⟨

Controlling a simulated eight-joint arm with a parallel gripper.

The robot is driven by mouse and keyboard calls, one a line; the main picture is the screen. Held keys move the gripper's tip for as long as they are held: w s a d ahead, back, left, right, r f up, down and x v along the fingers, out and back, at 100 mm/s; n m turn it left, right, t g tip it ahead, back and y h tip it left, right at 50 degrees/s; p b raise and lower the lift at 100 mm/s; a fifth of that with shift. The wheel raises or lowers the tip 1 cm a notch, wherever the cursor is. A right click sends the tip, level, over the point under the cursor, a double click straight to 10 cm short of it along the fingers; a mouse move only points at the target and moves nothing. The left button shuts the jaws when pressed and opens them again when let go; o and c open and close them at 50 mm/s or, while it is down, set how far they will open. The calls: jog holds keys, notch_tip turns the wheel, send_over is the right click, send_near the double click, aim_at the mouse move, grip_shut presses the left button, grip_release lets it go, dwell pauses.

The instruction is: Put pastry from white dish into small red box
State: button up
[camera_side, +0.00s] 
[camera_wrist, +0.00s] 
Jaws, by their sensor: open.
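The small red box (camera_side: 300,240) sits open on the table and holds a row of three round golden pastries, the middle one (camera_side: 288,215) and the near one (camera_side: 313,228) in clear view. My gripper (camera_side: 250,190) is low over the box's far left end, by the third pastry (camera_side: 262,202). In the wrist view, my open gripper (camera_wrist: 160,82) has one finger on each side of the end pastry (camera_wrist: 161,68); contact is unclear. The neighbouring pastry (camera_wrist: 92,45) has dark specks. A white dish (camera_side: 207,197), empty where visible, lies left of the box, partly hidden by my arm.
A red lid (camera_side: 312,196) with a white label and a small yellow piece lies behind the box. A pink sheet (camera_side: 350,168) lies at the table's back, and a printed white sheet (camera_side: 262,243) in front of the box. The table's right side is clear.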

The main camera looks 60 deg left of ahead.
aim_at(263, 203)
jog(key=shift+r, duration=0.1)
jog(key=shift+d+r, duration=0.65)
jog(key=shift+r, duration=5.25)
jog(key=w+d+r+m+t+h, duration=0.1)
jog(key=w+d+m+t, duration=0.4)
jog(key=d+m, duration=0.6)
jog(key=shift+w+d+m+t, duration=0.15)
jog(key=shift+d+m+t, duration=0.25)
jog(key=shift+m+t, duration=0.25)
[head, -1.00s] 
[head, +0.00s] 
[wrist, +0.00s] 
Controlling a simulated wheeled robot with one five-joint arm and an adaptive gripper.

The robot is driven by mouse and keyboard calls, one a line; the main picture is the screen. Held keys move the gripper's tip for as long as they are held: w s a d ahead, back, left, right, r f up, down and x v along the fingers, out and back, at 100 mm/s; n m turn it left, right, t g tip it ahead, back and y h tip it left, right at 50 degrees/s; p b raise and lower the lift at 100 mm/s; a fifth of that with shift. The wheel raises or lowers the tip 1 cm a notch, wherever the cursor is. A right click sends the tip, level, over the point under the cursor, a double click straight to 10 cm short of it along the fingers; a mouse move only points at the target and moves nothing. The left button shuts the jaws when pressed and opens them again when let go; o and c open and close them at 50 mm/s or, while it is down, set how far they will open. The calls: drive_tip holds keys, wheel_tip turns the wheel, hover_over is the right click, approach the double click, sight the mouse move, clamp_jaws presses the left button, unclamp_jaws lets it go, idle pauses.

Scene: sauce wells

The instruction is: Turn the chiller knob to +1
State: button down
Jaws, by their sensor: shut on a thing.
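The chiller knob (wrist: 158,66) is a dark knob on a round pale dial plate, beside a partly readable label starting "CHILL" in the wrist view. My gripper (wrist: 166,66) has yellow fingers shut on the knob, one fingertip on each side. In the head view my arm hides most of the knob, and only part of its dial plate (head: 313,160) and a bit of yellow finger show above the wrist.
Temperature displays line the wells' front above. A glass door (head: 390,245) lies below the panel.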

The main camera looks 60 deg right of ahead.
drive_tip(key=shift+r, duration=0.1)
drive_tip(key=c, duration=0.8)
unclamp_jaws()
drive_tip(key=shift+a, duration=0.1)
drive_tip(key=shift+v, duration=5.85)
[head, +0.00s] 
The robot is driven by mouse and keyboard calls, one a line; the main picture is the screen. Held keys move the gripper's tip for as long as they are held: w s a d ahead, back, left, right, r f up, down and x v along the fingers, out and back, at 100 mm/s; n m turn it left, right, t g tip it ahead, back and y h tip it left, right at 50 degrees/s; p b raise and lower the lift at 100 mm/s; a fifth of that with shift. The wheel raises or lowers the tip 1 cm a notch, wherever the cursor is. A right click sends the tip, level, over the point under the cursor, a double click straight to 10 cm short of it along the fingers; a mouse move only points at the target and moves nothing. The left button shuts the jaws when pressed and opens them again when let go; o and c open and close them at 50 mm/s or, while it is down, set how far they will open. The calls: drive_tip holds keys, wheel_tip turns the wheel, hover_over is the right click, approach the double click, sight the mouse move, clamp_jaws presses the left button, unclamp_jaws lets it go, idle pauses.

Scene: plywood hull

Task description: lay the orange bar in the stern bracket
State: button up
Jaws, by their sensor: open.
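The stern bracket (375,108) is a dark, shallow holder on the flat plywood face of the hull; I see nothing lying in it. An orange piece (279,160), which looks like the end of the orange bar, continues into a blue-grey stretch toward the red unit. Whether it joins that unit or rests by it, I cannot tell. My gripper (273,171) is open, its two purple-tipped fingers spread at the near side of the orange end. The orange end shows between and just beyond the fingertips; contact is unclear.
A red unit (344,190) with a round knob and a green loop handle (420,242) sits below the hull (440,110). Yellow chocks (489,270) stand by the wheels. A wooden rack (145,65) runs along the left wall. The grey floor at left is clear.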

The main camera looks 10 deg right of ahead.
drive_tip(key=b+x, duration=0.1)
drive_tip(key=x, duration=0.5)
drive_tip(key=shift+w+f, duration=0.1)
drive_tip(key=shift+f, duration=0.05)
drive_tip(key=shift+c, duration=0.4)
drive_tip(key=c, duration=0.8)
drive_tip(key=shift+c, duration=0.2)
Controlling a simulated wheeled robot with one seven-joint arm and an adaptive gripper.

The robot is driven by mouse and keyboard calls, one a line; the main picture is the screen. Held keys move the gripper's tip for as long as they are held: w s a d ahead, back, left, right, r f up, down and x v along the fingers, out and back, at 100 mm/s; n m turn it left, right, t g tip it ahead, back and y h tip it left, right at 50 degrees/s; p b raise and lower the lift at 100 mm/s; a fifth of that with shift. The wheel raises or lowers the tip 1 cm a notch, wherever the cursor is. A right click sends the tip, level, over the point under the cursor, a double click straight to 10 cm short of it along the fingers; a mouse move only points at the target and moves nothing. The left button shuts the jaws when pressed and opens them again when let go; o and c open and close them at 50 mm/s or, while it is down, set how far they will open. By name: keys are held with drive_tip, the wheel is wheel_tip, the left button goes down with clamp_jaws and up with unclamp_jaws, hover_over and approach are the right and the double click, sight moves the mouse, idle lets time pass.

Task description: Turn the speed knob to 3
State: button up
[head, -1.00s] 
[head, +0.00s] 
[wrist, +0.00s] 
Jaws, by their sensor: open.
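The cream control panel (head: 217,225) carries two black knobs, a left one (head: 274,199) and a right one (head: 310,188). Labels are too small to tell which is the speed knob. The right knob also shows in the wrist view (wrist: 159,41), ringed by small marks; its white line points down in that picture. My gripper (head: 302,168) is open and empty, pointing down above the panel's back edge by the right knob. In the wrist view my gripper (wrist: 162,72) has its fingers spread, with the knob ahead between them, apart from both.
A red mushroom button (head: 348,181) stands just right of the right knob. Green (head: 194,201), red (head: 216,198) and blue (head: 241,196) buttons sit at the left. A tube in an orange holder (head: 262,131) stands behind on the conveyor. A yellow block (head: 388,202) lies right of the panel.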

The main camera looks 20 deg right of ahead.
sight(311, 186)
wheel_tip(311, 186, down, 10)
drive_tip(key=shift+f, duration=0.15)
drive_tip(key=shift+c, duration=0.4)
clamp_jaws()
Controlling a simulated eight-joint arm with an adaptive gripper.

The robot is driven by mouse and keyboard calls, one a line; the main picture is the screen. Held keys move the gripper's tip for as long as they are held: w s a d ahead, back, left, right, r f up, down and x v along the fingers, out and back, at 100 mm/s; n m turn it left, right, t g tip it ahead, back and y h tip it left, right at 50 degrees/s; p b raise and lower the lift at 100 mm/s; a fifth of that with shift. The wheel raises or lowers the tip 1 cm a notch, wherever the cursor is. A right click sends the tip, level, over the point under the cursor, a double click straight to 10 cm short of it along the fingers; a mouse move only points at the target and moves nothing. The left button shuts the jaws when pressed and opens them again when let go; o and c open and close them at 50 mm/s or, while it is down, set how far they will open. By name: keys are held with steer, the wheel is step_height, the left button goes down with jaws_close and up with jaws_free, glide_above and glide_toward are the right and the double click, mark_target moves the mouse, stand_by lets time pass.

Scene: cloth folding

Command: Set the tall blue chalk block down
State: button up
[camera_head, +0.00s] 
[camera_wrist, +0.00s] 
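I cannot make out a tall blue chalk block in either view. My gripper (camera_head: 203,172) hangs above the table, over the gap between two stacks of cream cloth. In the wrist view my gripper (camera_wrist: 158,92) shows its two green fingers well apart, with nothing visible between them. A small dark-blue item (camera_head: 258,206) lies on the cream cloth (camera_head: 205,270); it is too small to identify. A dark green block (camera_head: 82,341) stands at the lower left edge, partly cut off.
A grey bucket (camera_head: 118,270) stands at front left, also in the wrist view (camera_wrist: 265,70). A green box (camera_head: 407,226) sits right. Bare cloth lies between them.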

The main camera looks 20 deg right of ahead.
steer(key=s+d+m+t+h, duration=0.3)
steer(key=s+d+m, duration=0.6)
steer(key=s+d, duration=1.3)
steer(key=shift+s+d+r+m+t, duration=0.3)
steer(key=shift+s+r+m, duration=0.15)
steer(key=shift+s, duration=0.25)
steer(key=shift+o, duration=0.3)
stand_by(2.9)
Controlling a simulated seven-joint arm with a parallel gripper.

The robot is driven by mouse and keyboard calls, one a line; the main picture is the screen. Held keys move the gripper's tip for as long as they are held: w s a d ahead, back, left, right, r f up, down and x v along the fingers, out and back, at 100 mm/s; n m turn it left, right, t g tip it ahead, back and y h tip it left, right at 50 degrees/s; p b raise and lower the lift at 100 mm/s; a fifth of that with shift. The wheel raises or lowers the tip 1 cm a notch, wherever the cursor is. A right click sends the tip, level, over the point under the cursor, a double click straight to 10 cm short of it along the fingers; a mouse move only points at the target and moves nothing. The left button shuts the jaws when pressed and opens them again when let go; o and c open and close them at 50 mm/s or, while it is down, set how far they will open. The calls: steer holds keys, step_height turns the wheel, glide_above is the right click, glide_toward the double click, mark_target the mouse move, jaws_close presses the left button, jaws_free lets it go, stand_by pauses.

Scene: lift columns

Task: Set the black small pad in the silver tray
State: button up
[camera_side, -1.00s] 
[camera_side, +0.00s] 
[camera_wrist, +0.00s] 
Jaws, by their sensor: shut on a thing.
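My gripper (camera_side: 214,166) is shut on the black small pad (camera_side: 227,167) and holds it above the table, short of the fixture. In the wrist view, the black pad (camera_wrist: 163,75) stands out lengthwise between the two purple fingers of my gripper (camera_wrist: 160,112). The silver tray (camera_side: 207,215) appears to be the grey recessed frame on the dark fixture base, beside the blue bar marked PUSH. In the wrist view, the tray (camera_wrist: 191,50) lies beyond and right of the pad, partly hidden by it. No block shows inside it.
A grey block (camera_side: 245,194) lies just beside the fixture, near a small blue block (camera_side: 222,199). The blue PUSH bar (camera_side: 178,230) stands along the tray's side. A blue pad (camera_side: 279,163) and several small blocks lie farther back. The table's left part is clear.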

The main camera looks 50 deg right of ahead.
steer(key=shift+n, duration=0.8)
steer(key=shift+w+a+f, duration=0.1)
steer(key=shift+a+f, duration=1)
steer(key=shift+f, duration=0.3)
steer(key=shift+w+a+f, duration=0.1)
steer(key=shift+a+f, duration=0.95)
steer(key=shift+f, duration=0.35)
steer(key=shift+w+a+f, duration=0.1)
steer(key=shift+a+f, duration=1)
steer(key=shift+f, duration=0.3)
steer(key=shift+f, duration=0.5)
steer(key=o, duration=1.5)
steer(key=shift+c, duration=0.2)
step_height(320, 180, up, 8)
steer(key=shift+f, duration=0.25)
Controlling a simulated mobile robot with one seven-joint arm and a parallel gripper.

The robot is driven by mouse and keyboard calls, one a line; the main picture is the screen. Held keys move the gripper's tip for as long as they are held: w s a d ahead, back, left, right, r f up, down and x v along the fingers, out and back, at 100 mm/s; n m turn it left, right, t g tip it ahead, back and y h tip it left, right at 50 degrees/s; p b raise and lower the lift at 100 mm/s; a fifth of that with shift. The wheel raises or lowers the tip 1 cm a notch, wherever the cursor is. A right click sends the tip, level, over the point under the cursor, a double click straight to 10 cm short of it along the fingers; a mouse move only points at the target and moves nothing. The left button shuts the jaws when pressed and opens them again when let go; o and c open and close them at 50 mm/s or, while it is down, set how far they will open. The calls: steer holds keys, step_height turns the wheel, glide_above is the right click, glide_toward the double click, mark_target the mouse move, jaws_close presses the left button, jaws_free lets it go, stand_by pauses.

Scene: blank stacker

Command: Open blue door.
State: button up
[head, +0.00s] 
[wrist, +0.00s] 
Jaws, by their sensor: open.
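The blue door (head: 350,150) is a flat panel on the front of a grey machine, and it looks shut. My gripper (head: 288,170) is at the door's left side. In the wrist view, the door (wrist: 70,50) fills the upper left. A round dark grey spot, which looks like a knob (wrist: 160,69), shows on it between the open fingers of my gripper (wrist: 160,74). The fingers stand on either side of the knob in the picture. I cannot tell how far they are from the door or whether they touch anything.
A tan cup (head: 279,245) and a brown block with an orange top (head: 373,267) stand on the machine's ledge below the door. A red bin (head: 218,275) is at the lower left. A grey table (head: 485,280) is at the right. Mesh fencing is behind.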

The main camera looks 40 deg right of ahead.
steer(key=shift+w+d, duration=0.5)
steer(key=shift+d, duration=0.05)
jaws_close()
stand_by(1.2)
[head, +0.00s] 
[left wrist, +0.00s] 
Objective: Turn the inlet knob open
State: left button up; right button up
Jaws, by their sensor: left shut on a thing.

⟩

Work out how many lines of the listing above include "Task". Answer with the number and nothing more.

3